# start of Entries provided
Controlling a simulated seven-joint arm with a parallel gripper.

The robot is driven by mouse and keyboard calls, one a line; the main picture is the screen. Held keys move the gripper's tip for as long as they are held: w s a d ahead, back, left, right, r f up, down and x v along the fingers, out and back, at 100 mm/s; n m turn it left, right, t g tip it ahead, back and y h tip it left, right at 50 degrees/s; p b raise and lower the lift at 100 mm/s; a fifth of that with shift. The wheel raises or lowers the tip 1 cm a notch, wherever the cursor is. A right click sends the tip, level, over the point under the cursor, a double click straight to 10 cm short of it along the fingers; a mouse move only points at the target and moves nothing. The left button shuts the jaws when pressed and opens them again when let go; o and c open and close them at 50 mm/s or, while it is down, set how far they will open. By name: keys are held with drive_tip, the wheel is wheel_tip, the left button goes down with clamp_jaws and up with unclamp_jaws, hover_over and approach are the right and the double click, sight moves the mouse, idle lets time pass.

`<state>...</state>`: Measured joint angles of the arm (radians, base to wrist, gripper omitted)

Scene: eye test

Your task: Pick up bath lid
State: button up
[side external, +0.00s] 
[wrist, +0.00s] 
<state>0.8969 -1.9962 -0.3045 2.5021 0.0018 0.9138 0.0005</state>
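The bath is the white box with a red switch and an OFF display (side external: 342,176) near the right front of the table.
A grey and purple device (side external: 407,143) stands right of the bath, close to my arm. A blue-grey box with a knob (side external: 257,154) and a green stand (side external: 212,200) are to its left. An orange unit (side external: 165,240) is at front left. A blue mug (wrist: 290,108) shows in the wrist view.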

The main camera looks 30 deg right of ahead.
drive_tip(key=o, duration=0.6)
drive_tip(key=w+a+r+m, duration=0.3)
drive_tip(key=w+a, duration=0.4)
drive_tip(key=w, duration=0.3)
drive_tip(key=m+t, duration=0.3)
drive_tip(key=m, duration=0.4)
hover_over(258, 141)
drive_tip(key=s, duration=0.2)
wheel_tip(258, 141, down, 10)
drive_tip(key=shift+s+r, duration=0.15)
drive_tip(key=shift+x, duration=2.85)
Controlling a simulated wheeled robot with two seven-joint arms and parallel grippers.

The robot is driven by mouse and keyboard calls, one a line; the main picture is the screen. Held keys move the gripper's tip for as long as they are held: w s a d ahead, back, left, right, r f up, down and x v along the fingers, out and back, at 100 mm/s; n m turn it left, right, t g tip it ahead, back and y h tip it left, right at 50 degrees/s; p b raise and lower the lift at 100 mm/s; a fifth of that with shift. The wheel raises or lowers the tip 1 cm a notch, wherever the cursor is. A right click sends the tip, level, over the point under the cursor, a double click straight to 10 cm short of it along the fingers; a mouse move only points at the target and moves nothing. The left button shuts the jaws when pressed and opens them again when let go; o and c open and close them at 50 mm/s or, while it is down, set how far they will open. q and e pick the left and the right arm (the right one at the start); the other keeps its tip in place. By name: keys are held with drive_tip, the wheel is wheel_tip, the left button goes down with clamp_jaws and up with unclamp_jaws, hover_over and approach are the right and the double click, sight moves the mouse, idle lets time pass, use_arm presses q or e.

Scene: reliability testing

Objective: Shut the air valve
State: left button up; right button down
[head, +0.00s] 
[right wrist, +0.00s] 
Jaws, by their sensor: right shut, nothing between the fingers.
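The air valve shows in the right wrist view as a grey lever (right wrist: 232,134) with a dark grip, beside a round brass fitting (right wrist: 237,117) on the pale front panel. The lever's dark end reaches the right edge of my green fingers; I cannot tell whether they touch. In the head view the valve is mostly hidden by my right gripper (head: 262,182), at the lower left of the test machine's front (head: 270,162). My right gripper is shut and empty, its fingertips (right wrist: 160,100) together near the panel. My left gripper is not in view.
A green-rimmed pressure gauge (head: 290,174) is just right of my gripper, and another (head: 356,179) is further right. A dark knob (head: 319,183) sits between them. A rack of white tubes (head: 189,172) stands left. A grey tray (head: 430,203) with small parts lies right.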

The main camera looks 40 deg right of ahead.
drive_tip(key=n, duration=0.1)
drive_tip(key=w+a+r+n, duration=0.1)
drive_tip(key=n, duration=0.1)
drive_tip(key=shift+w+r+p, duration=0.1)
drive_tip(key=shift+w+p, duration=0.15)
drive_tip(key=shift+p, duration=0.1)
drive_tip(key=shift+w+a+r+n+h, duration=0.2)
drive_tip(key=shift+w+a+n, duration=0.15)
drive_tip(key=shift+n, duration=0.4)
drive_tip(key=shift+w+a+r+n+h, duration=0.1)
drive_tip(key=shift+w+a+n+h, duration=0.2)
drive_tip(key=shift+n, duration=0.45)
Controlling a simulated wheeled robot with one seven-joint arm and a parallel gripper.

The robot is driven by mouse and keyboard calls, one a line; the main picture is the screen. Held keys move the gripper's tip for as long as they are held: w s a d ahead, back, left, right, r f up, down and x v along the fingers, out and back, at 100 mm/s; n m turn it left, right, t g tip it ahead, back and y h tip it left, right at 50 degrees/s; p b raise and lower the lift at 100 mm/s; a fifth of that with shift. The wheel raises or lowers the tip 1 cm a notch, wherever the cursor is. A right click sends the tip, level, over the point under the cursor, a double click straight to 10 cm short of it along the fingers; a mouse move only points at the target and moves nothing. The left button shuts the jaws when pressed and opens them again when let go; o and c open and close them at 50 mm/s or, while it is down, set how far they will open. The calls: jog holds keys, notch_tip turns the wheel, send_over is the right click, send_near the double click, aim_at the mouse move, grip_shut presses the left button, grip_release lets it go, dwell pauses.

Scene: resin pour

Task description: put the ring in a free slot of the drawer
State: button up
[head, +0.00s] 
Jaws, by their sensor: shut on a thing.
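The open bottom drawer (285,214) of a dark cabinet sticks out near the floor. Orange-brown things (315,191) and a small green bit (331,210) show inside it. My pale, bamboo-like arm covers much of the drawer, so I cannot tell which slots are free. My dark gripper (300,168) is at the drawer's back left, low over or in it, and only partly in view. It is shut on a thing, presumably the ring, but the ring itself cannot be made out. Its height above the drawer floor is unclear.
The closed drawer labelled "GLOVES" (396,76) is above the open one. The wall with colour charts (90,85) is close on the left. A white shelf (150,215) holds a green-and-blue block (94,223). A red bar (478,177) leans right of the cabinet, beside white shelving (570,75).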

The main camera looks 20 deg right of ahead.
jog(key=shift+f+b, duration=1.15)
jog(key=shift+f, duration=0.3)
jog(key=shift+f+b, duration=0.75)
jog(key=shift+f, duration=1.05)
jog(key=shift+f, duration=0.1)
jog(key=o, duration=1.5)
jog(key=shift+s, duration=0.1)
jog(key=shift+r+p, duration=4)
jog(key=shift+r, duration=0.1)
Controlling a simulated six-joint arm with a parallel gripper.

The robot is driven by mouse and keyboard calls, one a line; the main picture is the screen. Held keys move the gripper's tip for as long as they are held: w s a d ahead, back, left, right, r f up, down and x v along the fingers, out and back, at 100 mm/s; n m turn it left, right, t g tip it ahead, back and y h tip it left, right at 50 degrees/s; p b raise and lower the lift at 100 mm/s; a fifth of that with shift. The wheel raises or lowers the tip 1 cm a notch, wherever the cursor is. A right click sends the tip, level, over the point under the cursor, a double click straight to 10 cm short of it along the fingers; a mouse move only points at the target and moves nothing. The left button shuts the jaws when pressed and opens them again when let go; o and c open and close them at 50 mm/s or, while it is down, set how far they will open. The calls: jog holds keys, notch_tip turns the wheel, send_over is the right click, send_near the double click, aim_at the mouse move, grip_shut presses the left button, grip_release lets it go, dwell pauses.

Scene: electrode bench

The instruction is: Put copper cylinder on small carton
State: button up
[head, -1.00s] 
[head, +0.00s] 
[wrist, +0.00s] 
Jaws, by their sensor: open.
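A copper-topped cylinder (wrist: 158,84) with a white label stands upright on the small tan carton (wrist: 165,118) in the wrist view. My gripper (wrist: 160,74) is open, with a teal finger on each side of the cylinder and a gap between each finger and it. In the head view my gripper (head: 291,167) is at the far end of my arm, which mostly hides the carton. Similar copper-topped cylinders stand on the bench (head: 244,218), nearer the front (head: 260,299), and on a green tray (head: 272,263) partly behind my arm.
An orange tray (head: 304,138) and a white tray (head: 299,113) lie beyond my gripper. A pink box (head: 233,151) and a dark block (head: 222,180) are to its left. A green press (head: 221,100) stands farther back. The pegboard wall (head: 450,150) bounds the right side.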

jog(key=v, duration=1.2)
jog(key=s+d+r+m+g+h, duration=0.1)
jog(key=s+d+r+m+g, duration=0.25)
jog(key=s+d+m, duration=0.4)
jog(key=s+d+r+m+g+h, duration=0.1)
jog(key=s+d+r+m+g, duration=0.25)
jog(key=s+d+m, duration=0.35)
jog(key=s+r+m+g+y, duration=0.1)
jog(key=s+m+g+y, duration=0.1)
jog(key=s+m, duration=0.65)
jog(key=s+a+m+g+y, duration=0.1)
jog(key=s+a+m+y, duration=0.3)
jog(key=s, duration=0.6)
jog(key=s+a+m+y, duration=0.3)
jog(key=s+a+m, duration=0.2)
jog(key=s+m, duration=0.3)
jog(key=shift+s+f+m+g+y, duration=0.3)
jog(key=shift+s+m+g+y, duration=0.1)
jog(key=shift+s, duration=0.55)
# end of Entries provided
# Given problem
Take every line that includes the string "parallel" and copy it.

# Result
Controlling a simulated seven-joint arm with a parallel gripper.
Controlling a simulated wheeled robot with two seven-joint arms and parallel grippers.
Controlling a simulated wheeled robot with one seven-joint arm and a parallel gripper.
Controlling a simulated six-joint arm with a parallel gripper.

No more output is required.